Along with the loss of writing, the Dark Age is defined by the disappearance of specialized crafts, luxury goods, and monumental buildings, creating the impression of an “impoverished culture”. In addition, the period saw a marked decrease in population, along with a decline in agricultural production and an apparent loss of trade networks with the outside world.

#6 Protogeometric Art
Thoughts of Ancient Greek pottery typically conjure up images of black vases with painted images depicting gods, heroes, or mystical beasts from Greek mythology. These images disappear from Greek pottery after 1200 BCE, replaced by protogeometric motifs, with zigzags, triangles, and cross-hatching covering the surfaces. Not until the eighth century BCE do motifs of living creatures start to reappear. The Lefkandi centaur (thought to date around 950 BCE) is a fine example of this, and is seen as an indication of the Dark Age in Greece coming to an end, signaling the “rebirth” of Greek culture. 

#5 An Age of Iron  
The Dark Age saw the transition from bronze to iron in Greece, and some prefer to refer to the period as the “Early Iron Age”. While iron ore was plentiful throughout the Mediterranean, and archaeologists have identified iron artifacts dating back as early as 2000 BCE, iron was a rare commodity until the late eleventh and tenth centuries BCE. The techniques for smelting and working iron, which required far higher temperatures than bronze but produced far stronger tools and weapons, were not mastered until the late eleventh century BCE. By 950 BCE, iron objects were no longer a commodity; iron had become the metal of choice.

#4 Diversity
The lack of centralization led to greater cultural diversity. While generalizations are made about the material culture, settlement structures, and burial practices of the time, regions developed their own unique styles and identities.
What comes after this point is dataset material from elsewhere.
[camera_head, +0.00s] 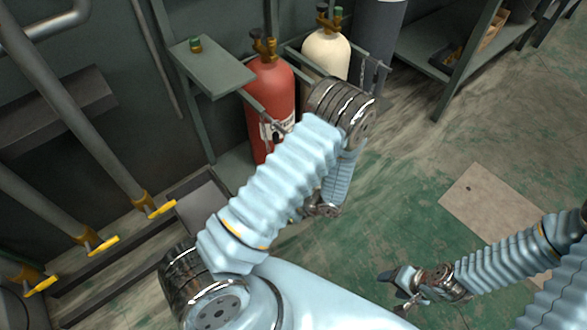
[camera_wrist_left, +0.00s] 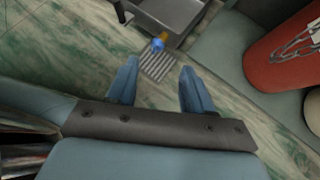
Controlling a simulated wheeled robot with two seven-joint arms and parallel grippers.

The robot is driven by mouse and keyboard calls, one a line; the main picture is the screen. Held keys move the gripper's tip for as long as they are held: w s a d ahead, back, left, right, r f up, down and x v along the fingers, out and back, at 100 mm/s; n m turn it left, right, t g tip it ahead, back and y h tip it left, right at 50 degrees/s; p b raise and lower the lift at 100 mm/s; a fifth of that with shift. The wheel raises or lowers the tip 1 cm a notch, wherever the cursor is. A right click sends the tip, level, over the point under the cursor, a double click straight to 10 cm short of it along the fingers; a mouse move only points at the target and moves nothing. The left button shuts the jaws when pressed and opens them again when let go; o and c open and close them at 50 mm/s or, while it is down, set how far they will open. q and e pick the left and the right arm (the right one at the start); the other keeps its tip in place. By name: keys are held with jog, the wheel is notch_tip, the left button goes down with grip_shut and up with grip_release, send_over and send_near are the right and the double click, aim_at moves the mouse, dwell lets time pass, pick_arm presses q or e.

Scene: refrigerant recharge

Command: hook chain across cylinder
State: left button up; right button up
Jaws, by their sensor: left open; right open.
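The red cylinder (camera_head: 271,88) stands in the rack by the wall; a label and part of a chain (camera_head: 284,128) show on its front. In the left wrist view the red cylinder (camera_wrist_left: 271,72) is at the right edge, with the grey chain (camera_wrist_left: 298,42) lying against it. My left gripper (camera_wrist_left: 160,88) is open and empty, pointing at the floor to the left of the cylinder in that view. In the head view my left arm hides most of it and the cylinder's lower part. My right gripper (camera_head: 394,290) is open and empty over the green floor, away from the cylinders.
A cream cylinder (camera_head: 325,52) and a grey cylinder (camera_head: 378,28) stand right of the red one. A green shelf (camera_head: 212,66) juts out at its left. Pipes with yellow valves (camera_head: 103,246) line the left. The floor on the right is largely clear.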

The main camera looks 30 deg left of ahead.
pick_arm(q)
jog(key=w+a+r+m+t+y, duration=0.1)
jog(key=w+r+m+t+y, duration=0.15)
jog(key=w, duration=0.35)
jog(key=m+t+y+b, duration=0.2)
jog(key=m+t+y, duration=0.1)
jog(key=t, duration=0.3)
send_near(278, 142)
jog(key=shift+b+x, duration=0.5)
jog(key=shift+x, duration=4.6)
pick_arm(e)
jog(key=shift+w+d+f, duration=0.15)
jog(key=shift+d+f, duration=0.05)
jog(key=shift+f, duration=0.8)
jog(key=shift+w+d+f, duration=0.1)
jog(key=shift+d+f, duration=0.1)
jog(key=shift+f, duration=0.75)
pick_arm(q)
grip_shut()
Lefkandi is the best example of this, as it appears to have prospered during the Dark Age, contradicting many of the common conceptions of the period. The unique “Heroon of Eritrea” burial indicates a rich hierarchical society, and alphabetic graffiti suggests that some semblance of literacy remained. There is also evidence that Lefkandi never lost contact with the outside world.

#3 Homer
The famous blind poet Homer, credited as the author of the Iliad and the Odyssey, Greek epic poems which tell of the Trojan War and Odysseus’ tumultuous voyage home in the aftermath, has shaped what many know of the Ancient Greek world. He is thought to have lived around 800-700 BCE. Often described as a travelling bard, it is widely believed that his poems represent a tradition of oral composition; that he was one of many poets who travelled reciting poems composed and passed down without writing. (The composition of the Illiad and the Odyssey is dated to the mid-eighth century BCE, but they were not written down until the sixth or seventh centuries). These travelling bards are thought to have contributed to the spread of Greek language throughout the Mediterranean.

#2 The Trojan War 
Homer’s epic tales of the Trojan War are thought to have some grounding in actual historical events. Scholars point the period of apparent destruction around 1200-1185 BCE, the beginning of the Dark Age, as the source of the legends which bards retold and embellished over the following centuries. Typically associated with the earlier, “heroic” Bronze Age, the “Trojan War” defined the age that followed it.

#1 Nostalgia 
A feature prevalent in the art and culture of the Dark Age, exemplified in Homer’s poems, is a sense of nostalgia, a yearning for an earlier “heroic” past. This is also evident in the continuation of “hero cults” and the emergence of cremation burials in the style of Homeric epics. Surrounded by the massive palatial ruins of their predecessors, the Greeks of this period imagined the lives of larger than life figures and worshipped them.